Menurut Yadi, kondisi pupuk di lapangan saat ini jauh lebih baik dibandingkan tahun-tahun sebelumnya. Jika pun masih ditemukan dinamika, umumnya berkaitan dengan petani yang belum terdaftar dalam e-RDKK (Rencana Definitif Kebutuhan Kelompok) elektronik, bukan karena kelangkaan atau distribusi yang tersendat.
KTNA juga mengapresiasi langkah pemerintah dalam menyederhanakan administrasi penebusan pupuk. Kini, petani cukup menggunakan Kartu Tanda Penduduk (KTP) untuk menebus pupuk bersubsidi, sebuah terobosan yang dinilai sangat membantu petani kecil.

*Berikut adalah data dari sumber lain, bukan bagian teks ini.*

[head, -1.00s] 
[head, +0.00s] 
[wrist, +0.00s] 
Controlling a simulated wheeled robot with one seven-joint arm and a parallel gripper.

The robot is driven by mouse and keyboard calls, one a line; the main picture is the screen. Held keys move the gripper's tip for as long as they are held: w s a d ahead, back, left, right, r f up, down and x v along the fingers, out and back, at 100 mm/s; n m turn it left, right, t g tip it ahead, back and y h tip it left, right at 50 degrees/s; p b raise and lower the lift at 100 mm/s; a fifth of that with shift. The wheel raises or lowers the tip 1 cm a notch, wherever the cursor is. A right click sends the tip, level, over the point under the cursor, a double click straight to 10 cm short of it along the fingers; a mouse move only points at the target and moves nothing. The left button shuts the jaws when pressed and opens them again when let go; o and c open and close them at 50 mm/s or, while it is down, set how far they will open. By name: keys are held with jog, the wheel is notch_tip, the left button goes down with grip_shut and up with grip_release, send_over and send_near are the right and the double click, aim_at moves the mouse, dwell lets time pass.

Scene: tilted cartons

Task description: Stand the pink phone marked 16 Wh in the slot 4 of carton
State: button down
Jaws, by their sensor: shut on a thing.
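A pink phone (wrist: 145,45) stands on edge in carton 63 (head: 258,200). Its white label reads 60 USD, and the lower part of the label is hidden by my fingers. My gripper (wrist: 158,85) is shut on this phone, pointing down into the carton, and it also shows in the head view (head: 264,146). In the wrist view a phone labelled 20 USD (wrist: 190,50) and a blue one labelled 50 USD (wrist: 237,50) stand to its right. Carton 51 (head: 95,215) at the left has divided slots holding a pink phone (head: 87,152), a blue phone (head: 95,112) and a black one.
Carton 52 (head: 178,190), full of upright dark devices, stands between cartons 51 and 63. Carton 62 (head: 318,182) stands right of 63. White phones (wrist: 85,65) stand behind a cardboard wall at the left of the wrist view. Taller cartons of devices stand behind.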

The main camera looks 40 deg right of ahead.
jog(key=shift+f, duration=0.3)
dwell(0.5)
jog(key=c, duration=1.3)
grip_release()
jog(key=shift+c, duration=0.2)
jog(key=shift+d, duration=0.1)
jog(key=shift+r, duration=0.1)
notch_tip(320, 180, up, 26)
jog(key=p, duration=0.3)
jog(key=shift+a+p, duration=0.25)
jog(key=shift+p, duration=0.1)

“Ini memudahkan petani, terutama di desa. Tidak ribet, tidak berbelit. Perpres 113/2025 pada prinsipnya menyempurnakan Perpres sebelumnya, termasuk perubahan skema subsidi ke arah market to market yang lebih sehat,” jelas Yadi.
Meski demikian, KTNA menegaskan bahwa keberhasilan kebijakan ini harus terus dikawal secara kolaboratif agar manfaatnya semakin optimal. Untuk itu, KTNA menyampaikan tiga pilar rekomendasi strategis dalam mendukung implementasi Perpres 113/2025.
Pertama, penyempurnaan data dan digitalisasi dengan melibatkan kelompok tani dalam proses verifikasi dan validasi penerima pupuk di tingkat desa. KTNA juga menekankan pentingnya tetap menyediakan jalur manual bagi petani yang memiliki keterbatasan akses teknologi.
Kedua, peningkatan sosialisasi dan edukasi. Pemerintah bersama PT Pupuk Indonesia diharapkan aktif turun ke lapangan untuk menjelaskan perubahan kebijakan pupuk, terutama terkait skema subsidi dan jenis pupuk yang berhak diterima petani.
Ketiga, penguatan pengawasan partisipatif, dengan memberikan mandat resmi kepada kelompok tani untuk ikut mengawal penyaluran pupuk bersubsidi, sekaligus memperkuat sanksi tegas bagi pelaku penyelewengan.
“Petani siap ikut mengawasi. Kalau tata kelola kuat dan transparan, pupuk sampai ke tangan yang berhak, produksi naik, dan kesejahteraan petani ikut meningkat,” tegas Yadi.